6.3. Experimental Results

We used a differential inductive sensor and lock-in amplifier, the output signal was shown in Figure 19.

Figure 20 shows that the DC output was linear. We can change the slope output by changing the gain of the active low-pass filter by the way changing the value of R12. Figure 21 illustrates the response frequency of this sensor. The cut-off frequency was 4 kHz, and notch frequency was 770 Hz, The specification results of the differential inductive displacement sensor are summarized in

Table 4. Specification test rig result.

N0	Parameters	Values
1	Measure range	±0.5 mm
2	DC output voltage resolution	2 mV/μm
3	Output voltage	−1 to 1 VDC
4	Linearity	±0.2% of full scale
5	Response frequency	DC to 4 kHz
6	Power supply	±9 VDC

.

7. Conclusion and Outlook

Displacement sensors detect linear positions during the movement of a shaft without mechanical contact. The sensor is a key component, necessary to determine the quality of non-linear controller in an AMB system. Sensor performance directly affects the precision control of the entire system.

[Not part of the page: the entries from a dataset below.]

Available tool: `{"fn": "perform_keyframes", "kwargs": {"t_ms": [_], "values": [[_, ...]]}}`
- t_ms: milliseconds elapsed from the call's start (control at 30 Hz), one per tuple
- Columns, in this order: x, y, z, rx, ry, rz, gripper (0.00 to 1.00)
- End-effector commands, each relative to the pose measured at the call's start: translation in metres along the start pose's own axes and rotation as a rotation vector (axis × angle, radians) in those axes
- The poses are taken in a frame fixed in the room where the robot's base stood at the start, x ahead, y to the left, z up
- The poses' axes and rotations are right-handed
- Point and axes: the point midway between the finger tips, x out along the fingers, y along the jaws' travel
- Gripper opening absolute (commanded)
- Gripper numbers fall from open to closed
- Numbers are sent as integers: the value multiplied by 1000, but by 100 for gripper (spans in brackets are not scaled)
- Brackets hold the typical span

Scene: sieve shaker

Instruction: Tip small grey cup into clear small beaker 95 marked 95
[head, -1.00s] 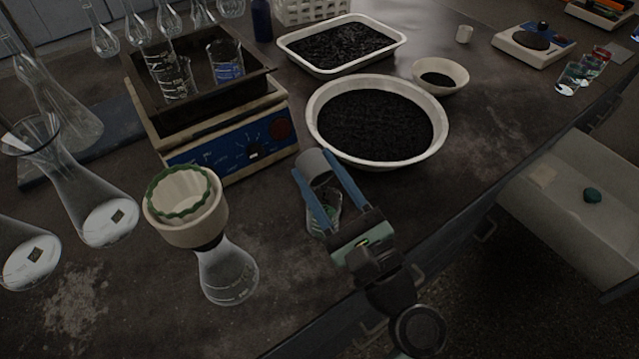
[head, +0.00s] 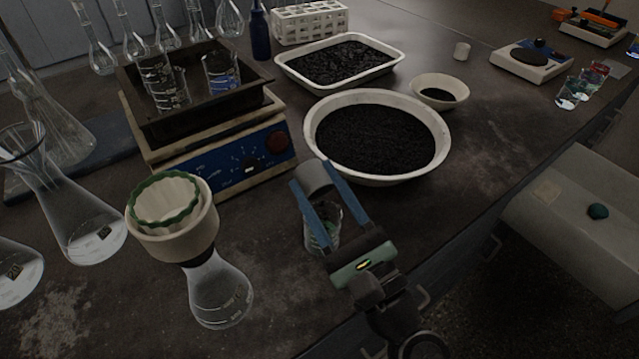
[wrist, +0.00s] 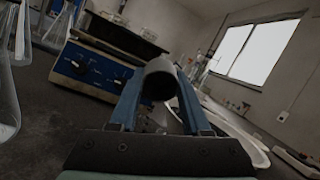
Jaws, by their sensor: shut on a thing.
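My gripper (head: 325,194) is shut on the small grey cup (head: 313,176), one blue finger on each side of it. The cup is held tilted above the bench. In the wrist view the cup (wrist: 159,78) sits between the fingers with its dark round opening facing the camera. The clear small beaker (head: 321,232) stands on the bench under the cup and the fingers, partly hidden by them. Something green shows at the beaker; its mark cannot be read. I cannot tell what is in the cup.
A large white basin of dark grains (head: 440,125) stands just behind the cup. A blue-fronted shaker box (head: 222,165) is to the left. A flask with a funnel (head: 219,292) stands at front left. The bench's front edge runs close on the right.

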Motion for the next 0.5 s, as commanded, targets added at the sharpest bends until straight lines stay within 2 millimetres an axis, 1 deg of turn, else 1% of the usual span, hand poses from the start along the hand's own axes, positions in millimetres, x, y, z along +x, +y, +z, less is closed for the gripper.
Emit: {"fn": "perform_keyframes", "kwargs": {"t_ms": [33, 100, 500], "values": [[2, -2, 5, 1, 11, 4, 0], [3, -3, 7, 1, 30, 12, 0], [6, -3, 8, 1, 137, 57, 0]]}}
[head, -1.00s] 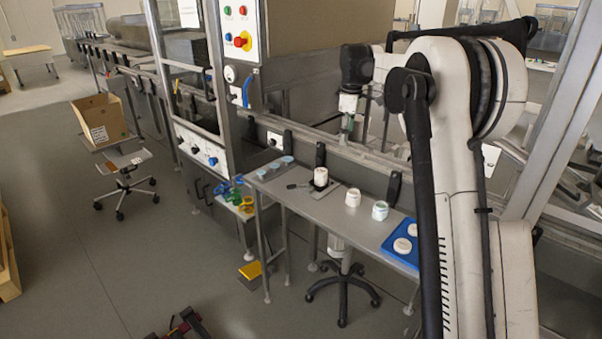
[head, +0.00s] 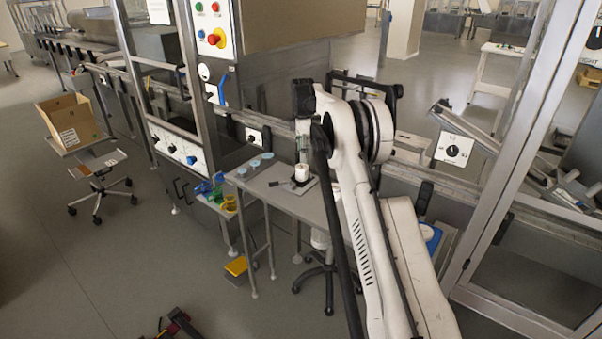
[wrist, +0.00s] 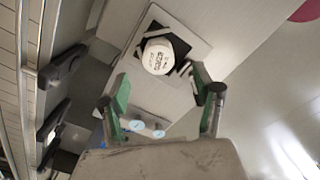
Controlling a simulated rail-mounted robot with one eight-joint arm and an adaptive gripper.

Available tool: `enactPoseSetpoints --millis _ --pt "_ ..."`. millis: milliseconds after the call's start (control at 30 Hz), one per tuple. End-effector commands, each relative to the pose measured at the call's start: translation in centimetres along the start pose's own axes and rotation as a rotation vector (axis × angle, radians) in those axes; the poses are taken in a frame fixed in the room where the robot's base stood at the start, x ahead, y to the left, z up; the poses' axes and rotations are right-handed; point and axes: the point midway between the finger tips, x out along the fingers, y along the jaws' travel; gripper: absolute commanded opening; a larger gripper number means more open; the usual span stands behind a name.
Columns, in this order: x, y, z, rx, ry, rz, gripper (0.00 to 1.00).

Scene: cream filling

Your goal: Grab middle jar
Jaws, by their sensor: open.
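A white jar with dark print on its lid (wrist: 158,57) stands on a small black and white plate (wrist: 188,40) in the wrist view. In the head view the same jar (head: 301,172) is on the metal table, just below my gripper (head: 303,148). In the wrist view my gripper (wrist: 160,82) is open, with its green-padded fingers apart and nothing between them. The jar lies ahead of the fingertips, toward the top of that picture. The other two jars, seen on the table earlier, are hidden behind my arm in the head view.
Several light-blue round pieces (head: 254,163) lie at the table's left end; some show in the wrist view (wrist: 136,125). A blue tray (head: 431,236) is mostly hidden by my arm. Black clamps (wrist: 62,65) line the rail beside the table. A stool stands under it.

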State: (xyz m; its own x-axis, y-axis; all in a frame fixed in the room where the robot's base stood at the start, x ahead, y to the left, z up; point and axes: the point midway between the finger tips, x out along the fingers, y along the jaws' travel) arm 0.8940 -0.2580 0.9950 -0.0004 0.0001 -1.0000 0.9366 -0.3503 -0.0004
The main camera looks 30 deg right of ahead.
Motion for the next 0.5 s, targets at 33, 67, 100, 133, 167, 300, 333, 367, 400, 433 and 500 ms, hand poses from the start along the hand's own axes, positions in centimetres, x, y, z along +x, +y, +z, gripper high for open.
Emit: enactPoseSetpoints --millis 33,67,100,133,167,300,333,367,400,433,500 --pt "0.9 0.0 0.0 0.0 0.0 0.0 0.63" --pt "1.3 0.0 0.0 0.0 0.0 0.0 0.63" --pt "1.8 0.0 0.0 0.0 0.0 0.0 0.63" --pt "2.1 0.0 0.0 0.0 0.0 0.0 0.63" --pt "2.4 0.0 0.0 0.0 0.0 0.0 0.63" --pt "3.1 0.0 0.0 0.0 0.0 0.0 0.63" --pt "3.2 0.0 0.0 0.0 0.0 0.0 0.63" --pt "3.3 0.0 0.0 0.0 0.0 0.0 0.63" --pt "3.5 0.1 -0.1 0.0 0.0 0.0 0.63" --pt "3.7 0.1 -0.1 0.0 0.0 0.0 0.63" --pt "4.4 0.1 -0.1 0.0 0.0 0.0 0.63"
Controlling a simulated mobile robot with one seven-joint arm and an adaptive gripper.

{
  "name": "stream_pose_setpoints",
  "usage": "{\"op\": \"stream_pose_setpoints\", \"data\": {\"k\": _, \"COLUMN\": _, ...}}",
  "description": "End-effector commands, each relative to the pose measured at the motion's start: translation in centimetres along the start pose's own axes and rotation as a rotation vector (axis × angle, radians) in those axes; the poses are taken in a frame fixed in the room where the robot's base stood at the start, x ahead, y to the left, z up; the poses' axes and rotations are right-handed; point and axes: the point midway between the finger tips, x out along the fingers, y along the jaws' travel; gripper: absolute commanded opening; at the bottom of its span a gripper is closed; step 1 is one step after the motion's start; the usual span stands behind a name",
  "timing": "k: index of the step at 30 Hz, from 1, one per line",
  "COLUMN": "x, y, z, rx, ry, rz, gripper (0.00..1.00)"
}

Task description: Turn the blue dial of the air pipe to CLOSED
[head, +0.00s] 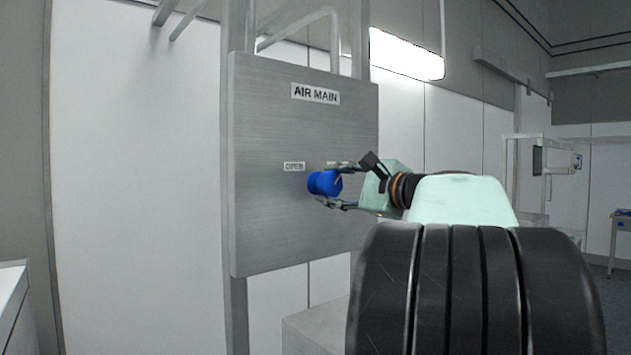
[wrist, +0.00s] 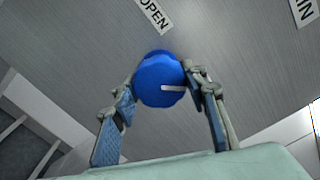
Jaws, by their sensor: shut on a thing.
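The blue dial (head: 323,183) sticks out from a grey metal panel marked AIR MAIN. It also shows in the wrist view (wrist: 158,78), with a white mark on its face. There the mark points right, toward one finger, while the OPEN label (wrist: 153,14) lies above the dial. In the head view the OPEN label (head: 294,166) is up and left of the dial. A second label (head: 341,164) up and right is mostly hidden by my gripper, so I cannot read it. My gripper (head: 330,186) is shut on the dial, one finger on either side.
The panel (head: 270,235) hangs on an upright metal frame with pipes above. A pale block (head: 310,330) stands below it. A white surface (head: 12,300) is at the lower left. Shelving (head: 530,140) and a table (head: 622,216) stand far right.

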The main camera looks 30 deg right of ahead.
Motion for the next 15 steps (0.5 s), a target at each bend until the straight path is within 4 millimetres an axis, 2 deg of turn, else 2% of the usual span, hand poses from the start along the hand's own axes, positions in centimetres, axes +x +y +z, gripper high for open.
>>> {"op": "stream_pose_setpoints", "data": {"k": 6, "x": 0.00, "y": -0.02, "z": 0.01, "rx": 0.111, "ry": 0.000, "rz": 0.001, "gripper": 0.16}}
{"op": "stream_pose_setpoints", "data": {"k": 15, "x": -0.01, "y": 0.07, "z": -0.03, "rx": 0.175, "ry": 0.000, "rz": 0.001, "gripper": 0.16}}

In this paper, an inductive displacement sensor has been developed and evaluated. The sensor possesses high linearity and sensitive characteristics by integrating a lock-in amplifier, an active low-pass filter, and a notch filter. In addition, when applying for an AMB system, this architecture of the sensor allows eliminating noises generated by natural frequencies of the rotor. We have also shown two kind of inductive displacement sensors, axial and radial ones. The two sensors can be combined into one sensor housing. As a result, the sensor is suitable for industrial AMB systems where decentralized control scheme was applied. Overall, the performance of the inductive displacement sensor can meet the practical requirements of an AMB system.

In an AMB system, the rotors are normally coated with thin Chromium material. Hence, the affecting of a thin Chromium coated rotor to the sensitivity of the sensor is further investigation.